Anyway, moving on swiftly...
Growing Communities with Launchpad: Ubuntu and GNOME, by Danilo Segan
Danilo's talk was all about how to use Launchpad better to ensure that we can get related communities (such as Ubuntu and GNOME) to work together better. It concentrated particularly on bugs and translations. I think that, as a result of a question I asked, I volunteered myself to contribute code to Launchpad in order to simplify forwarding bugs upstream.
Nearly as important as the talks were the parties: it was the opportunity to meet people I'd only ever heard of or talked to via email or IRC.
The indefatigable Jorge Castro made sure that the party was a success. The music was a bit loud at times but considering it was held in a night-club, it was to be expected. It also proved that the best DJ in the world would find it hard to get a group of geeks to dance.
The beach party organised by Collabora was great. Less loud music than the Canonical one and a nice barbecue. It would have been perfect if the weather hadn't been cold and windy. We also got to be initiated in the correct Dutch etiquette regarding the use of satay sauce at barbecues: just drown everything in the stuff.

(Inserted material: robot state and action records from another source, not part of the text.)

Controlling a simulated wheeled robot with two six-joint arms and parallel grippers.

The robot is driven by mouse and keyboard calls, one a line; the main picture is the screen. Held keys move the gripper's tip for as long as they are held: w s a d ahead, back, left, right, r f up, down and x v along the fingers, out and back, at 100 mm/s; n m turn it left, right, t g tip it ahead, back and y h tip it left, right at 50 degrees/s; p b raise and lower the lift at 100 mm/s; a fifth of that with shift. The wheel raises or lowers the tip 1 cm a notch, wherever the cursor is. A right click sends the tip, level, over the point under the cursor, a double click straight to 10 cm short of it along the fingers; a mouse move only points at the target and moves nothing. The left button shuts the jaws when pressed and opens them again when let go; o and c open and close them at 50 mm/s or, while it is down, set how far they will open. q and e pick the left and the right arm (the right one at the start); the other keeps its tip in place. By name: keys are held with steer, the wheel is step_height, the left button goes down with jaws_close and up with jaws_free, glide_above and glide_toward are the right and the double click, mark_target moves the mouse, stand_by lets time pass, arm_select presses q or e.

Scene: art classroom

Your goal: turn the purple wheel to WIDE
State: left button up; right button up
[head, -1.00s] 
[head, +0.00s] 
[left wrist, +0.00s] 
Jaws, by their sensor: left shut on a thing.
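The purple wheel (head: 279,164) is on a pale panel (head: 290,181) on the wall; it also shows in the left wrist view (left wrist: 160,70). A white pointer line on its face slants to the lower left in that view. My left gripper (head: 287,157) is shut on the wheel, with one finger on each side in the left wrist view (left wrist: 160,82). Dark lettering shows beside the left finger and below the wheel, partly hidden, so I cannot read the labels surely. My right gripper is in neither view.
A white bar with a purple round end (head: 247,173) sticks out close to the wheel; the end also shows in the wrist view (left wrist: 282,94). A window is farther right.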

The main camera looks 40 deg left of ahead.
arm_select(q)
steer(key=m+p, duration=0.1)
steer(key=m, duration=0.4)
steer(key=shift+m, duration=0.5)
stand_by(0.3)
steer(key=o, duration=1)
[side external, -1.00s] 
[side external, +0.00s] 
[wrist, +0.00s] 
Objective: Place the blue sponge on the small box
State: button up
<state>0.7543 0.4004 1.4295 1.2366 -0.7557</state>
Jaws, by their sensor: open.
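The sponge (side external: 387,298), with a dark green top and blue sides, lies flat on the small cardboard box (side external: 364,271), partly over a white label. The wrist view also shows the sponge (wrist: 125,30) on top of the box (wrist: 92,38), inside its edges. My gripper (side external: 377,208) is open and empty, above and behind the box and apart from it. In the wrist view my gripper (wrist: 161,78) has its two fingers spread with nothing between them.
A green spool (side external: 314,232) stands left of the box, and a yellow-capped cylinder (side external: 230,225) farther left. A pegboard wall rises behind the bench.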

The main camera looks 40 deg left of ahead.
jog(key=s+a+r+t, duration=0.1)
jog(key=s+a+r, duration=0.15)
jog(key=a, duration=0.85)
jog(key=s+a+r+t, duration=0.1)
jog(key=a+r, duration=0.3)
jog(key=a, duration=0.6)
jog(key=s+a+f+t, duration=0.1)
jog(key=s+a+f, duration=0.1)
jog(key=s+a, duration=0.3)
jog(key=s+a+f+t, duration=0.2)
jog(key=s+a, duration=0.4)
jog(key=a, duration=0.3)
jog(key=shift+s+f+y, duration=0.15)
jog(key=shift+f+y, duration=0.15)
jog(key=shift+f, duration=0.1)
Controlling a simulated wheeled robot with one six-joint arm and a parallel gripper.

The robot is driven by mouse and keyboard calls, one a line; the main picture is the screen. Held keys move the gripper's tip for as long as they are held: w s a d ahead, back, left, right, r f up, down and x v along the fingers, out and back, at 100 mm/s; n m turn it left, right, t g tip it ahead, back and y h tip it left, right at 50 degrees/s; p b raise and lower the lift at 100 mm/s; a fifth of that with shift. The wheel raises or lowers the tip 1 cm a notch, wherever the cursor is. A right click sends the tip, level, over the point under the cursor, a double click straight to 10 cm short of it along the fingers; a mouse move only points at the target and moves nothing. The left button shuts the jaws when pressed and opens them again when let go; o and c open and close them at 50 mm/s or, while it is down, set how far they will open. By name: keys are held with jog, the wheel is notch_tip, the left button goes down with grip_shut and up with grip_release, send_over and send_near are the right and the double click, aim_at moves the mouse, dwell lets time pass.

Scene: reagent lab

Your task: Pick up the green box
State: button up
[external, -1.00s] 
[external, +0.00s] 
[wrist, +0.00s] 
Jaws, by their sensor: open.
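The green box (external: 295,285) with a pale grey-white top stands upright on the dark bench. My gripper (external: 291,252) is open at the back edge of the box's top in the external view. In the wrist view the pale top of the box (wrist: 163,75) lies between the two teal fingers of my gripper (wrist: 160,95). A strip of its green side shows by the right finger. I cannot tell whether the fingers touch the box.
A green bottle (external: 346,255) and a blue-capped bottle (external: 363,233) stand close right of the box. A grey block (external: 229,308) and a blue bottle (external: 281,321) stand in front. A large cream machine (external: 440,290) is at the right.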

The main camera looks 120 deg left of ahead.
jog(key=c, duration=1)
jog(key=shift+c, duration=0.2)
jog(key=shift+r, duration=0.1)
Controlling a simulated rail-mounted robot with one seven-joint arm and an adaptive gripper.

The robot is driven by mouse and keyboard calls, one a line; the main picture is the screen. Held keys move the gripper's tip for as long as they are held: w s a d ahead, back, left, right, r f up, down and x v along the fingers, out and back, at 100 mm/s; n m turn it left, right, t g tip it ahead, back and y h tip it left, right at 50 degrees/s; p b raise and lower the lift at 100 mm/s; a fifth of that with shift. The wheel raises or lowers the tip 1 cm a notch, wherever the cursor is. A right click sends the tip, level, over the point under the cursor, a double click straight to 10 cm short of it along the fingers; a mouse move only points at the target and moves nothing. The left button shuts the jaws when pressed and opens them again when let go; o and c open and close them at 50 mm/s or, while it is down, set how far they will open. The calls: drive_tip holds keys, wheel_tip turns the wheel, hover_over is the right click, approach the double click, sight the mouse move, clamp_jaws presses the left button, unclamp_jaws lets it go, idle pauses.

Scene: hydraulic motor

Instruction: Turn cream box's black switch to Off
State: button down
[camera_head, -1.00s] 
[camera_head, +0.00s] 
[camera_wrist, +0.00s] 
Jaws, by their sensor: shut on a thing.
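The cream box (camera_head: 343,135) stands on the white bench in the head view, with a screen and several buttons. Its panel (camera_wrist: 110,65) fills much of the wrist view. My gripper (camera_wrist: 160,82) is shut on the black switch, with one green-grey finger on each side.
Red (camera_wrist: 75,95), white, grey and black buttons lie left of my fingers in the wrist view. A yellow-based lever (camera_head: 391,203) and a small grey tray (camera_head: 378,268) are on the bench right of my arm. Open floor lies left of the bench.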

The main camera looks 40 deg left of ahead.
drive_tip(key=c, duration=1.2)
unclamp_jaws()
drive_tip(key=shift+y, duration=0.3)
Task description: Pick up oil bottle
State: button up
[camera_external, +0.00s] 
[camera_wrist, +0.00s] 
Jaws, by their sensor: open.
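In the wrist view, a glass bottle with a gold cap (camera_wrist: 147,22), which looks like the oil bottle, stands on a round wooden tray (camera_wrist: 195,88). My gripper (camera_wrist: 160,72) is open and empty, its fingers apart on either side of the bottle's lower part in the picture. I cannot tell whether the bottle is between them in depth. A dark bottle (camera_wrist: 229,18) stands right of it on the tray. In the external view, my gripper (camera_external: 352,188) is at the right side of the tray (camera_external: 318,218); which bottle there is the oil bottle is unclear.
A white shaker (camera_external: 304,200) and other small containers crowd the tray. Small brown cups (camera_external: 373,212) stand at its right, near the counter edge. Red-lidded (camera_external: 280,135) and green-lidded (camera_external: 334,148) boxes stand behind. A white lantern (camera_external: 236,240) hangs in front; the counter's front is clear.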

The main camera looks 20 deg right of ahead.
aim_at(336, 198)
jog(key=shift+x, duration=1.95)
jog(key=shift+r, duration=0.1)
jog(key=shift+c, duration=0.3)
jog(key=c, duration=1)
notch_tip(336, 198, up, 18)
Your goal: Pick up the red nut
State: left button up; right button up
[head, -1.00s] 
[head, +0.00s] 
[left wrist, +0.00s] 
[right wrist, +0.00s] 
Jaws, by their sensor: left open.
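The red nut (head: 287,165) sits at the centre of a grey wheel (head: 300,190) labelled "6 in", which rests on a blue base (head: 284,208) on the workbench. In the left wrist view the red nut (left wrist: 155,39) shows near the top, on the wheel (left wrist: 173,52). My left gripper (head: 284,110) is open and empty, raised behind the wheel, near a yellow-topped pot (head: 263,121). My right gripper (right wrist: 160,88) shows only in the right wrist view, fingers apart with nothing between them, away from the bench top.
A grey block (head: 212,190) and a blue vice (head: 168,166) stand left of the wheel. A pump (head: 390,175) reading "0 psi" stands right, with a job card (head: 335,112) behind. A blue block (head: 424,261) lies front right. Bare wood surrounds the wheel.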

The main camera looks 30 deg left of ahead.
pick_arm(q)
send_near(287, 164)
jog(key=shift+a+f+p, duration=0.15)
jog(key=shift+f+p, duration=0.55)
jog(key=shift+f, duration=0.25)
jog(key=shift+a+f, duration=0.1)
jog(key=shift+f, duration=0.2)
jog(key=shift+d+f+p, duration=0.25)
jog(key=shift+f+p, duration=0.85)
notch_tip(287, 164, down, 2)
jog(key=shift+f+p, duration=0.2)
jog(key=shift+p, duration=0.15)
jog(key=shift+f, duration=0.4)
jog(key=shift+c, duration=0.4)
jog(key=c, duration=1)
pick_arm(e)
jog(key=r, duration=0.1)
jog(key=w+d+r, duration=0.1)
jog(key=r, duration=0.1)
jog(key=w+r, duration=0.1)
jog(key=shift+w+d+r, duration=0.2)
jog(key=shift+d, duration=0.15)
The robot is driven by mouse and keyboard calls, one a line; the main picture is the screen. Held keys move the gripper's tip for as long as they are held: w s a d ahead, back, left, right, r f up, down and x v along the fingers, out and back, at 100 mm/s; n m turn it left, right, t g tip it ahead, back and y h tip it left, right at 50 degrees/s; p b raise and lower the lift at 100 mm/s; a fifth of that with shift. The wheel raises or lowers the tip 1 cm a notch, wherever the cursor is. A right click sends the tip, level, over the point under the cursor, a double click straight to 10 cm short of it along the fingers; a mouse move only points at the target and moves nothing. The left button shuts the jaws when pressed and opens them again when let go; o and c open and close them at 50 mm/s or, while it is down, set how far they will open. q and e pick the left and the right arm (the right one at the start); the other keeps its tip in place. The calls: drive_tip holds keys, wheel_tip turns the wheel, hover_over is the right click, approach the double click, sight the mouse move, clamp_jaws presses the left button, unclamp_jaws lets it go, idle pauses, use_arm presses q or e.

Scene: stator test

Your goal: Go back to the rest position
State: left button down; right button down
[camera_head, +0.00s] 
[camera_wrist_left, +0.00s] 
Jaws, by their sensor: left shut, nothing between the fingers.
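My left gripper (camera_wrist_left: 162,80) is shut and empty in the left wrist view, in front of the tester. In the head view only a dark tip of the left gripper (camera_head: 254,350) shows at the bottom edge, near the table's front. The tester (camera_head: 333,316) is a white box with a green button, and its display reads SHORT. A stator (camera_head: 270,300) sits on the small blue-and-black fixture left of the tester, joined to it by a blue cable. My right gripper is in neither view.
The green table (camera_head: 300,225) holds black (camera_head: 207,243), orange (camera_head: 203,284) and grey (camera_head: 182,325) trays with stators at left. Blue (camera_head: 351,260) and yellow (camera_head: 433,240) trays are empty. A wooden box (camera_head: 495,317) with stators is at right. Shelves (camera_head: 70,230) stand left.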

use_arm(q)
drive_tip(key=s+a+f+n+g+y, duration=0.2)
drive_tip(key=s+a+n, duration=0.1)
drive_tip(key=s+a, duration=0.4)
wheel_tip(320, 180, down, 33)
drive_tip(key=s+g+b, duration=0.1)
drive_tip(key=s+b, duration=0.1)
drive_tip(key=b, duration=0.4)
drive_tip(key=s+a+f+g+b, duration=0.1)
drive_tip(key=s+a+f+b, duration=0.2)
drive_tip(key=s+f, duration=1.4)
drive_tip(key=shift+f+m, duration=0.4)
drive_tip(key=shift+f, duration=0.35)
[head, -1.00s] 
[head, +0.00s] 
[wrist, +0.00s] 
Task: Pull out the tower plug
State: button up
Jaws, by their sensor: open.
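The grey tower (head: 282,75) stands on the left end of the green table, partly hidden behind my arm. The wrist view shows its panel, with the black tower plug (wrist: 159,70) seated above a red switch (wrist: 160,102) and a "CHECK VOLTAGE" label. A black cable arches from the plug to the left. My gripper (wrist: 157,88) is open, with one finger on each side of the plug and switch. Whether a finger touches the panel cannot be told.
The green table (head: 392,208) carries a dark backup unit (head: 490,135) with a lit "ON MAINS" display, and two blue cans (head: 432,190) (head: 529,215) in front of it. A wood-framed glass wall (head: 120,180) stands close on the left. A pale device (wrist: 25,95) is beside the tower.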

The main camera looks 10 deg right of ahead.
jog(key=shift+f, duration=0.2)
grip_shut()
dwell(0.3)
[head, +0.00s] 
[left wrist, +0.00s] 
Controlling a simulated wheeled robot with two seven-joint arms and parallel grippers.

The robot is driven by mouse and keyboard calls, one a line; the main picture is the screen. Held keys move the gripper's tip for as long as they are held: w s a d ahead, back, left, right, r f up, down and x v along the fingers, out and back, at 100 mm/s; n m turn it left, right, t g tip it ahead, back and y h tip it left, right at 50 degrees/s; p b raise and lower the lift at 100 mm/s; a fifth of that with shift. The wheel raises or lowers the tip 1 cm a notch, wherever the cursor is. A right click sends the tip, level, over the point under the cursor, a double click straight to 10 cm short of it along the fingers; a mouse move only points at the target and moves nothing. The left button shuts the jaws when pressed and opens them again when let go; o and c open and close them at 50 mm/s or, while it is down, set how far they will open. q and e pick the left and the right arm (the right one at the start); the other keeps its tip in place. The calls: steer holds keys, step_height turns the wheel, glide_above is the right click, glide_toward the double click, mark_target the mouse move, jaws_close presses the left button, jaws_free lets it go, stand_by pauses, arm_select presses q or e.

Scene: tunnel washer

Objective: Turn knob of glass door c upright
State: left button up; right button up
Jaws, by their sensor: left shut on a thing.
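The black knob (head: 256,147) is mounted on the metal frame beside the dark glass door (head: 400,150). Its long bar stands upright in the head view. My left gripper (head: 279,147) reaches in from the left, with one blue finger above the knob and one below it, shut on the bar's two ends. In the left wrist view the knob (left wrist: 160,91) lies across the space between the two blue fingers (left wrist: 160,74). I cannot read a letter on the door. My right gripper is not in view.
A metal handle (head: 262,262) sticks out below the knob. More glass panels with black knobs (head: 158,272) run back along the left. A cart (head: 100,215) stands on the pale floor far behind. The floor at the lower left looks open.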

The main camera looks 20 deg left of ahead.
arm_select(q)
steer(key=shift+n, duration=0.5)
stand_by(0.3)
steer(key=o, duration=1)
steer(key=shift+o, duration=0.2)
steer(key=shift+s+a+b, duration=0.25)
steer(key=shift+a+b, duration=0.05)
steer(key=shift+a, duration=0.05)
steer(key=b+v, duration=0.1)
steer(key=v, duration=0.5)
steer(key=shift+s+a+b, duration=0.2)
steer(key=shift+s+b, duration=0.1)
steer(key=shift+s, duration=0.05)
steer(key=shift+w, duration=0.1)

GUADEC After-party at Revelation Space
This hacker space is just great and it was a nice way to wind down.
It was a pleasure to meet Adam, Jim, Rob and Lucas from Yorba while at GUADEC. We talked a lot about Shotwell and with Jim's help I finalised the code to migrate photos from F-Spot, which Jim committed in trunk. There are a couple of follow-up bugs that were reported by early testers but the bulk of the functionality made it in before the string freeze and the rest should be sorted in time for the release of Shotwell 0.7, which will them make it into Ubuntu 10.10.
Next year, GUADEC and Akademy will join forces for a desktop summit in Berlin.